Here are some records. Copy each one exactly.

==== EXERCISE MATERIAL

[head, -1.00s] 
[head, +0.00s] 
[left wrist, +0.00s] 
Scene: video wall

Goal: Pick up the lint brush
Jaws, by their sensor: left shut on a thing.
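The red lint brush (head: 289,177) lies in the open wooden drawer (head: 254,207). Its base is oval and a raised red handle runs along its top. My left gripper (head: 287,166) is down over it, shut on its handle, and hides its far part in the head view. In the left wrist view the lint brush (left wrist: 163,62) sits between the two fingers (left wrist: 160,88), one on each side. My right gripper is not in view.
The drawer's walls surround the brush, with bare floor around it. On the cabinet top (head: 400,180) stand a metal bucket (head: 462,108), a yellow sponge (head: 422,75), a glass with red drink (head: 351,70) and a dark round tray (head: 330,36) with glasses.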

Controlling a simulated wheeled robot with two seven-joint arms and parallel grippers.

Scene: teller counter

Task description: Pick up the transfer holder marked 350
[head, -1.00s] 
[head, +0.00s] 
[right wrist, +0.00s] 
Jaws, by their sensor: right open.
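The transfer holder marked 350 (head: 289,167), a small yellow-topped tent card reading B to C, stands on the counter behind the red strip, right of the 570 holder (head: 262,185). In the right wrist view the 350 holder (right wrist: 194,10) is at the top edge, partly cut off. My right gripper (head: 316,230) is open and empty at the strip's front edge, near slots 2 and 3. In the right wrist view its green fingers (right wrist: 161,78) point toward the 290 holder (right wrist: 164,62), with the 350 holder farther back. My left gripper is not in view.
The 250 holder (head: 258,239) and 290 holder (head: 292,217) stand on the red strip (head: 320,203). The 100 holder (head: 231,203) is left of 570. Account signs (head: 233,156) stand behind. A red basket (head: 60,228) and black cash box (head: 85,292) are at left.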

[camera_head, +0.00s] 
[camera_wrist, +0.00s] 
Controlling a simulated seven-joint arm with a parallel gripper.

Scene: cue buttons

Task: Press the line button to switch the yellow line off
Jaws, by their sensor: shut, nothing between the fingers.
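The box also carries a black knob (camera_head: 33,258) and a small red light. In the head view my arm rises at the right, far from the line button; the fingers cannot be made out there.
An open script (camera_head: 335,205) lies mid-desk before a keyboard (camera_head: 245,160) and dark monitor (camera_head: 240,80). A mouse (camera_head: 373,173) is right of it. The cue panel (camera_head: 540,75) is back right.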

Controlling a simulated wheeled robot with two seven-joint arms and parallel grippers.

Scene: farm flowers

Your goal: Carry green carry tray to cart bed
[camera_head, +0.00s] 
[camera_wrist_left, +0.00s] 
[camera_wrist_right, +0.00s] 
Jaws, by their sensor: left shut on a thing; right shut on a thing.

========

◆ **SOLUTION TO THIS TASK**
[head, -1.00s] 
[head, +0.00s] 
[left wrist, +0.00s] 
Scene: video wall

Goal: Pick up the lint brush
Jaws, by their sensor: left shut on a thing.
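The red lint brush (head: 289,177) lies in the open wooden drawer (head: 254,207). Its base is oval and a raised red handle runs along its top. My left gripper (head: 287,166) is down over it, shut on its handle, and hides its far part in the head view. In the left wrist view the lint brush (left wrist: 163,62) sits between the two fingers (left wrist: 160,88), one on each side. My right gripper is not in view.
The drawer's walls surround the brush, with bare floor around it. On the cabinet top (head: 400,180) stand a metal bucket (head: 462,108), a yellow sponge (head: 422,75), a glass with red drink (head: 351,70) and a dark round tray (head: 330,36) with glasses.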

Controlling a simulated wheeled robot with two seven-joint arms and parallel grippers.

Scene: teller counter

Task description: Pick up the transfer holder marked 350
[head, -1.00s] 
[head, +0.00s] 
[right wrist, +0.00s] 
Jaws, by their sensor: right open.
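The transfer holder marked 350 (head: 289,167), a small yellow-topped tent card reading B to C, stands on the counter behind the red strip, right of the 570 holder (head: 262,185). In the right wrist view the 350 holder (right wrist: 194,10) is at the top edge, partly cut off. My right gripper (head: 316,230) is open and empty at the strip's front edge, near slots 2 and 3. In the right wrist view its green fingers (right wrist: 161,78) point toward the 290 holder (right wrist: 164,62), with the 350 holder farther back. My left gripper is not in view.
The 250 holder (head: 258,239) and 290 holder (head: 292,217) stand on the red strip (head: 320,203). The 100 holder (head: 231,203) is left of 570. Account signs (head: 233,156) stand behind. A red basket (head: 60,228) and black cash box (head: 85,292) are at left.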

[camera_head, +0.00s] 
[camera_wrist, +0.00s] 
Controlling a simulated seven-joint arm with a parallel gripper.

Scene: cue buttons

Task: Press the line button to switch the yellow line off
Jaws, by their sensor: shut, nothing between the fingers.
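The box also carries a black knob (camera_head: 33,258) and a small red light. In the head view my arm rises at the right, far from the line button; the fingers cannot be made out there.
An open script (camera_head: 335,205) lies mid-desk before a keyboard (camera_head: 245,160) and dark monitor (camera_head: 240,80). A mouse (camera_head: 373,173) is right of it. The cue panel (camera_head: 540,75) is back right.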

Controlling a simulated wheeled robot with two seven-joint arms and parallel grippers.

Scene: farm flowers

Your goal: Carry green carry tray to cart bed
[camera_head, +0.00s] 
[camera_wrist_left, +0.00s] 
[camera_wrist_right, +0.00s] 
Jaws, by their sensor: left shut on a thing; right shut on a thing.

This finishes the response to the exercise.